>> BEGIN

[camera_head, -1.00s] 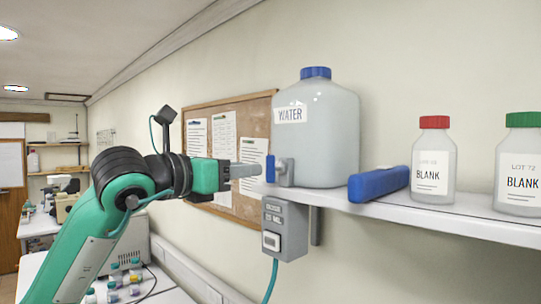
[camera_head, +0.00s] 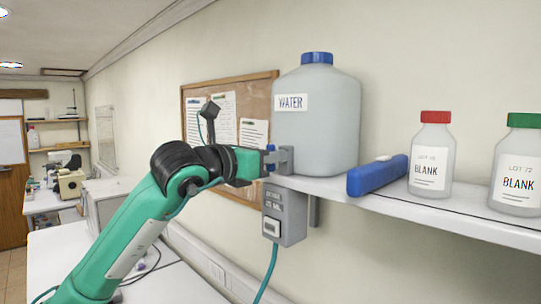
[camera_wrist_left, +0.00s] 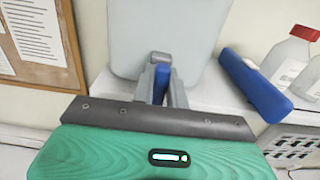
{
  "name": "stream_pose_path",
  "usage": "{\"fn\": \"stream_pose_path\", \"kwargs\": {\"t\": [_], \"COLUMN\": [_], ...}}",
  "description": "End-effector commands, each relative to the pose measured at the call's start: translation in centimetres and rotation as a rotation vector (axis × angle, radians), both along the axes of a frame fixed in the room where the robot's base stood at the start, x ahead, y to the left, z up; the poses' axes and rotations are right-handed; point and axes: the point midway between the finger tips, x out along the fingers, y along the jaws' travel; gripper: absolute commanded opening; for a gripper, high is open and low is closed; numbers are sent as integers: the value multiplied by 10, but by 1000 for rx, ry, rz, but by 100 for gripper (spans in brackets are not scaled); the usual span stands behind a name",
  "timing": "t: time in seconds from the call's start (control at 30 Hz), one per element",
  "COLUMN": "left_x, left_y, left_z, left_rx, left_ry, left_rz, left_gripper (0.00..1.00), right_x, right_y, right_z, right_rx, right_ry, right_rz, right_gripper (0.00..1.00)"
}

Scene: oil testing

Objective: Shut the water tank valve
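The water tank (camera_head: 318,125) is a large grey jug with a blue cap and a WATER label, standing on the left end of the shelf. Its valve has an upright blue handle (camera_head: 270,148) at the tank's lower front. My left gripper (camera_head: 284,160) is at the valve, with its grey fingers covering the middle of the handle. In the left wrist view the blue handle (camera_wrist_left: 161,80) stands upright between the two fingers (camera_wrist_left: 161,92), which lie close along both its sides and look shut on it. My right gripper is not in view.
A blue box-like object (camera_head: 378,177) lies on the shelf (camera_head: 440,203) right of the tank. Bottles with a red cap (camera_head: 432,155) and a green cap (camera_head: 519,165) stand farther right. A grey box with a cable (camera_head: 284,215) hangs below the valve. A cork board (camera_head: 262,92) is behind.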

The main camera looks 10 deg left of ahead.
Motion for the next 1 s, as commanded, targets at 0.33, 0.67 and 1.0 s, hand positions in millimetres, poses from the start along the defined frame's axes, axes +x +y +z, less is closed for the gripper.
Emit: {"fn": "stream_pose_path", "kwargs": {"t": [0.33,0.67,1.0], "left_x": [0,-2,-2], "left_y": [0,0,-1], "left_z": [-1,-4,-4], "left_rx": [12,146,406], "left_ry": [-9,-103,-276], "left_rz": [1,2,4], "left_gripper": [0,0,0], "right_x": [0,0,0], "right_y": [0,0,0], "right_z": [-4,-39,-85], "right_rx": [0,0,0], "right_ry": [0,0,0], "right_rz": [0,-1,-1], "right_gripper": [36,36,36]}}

>> END

* Task:
Find each line holding the string "from" and copy it out.

* Reply:
  "timing": "t: time in seconds from the call's start (control at 30 Hz), one per element",
Motion for the next 1 s, as commanded, targets at 0.33, 0.67 and 1.0 s, hand positions in millimetres, poses from the start along the defined frame's axes, axes +x +y +z, less is closed for the gripper.

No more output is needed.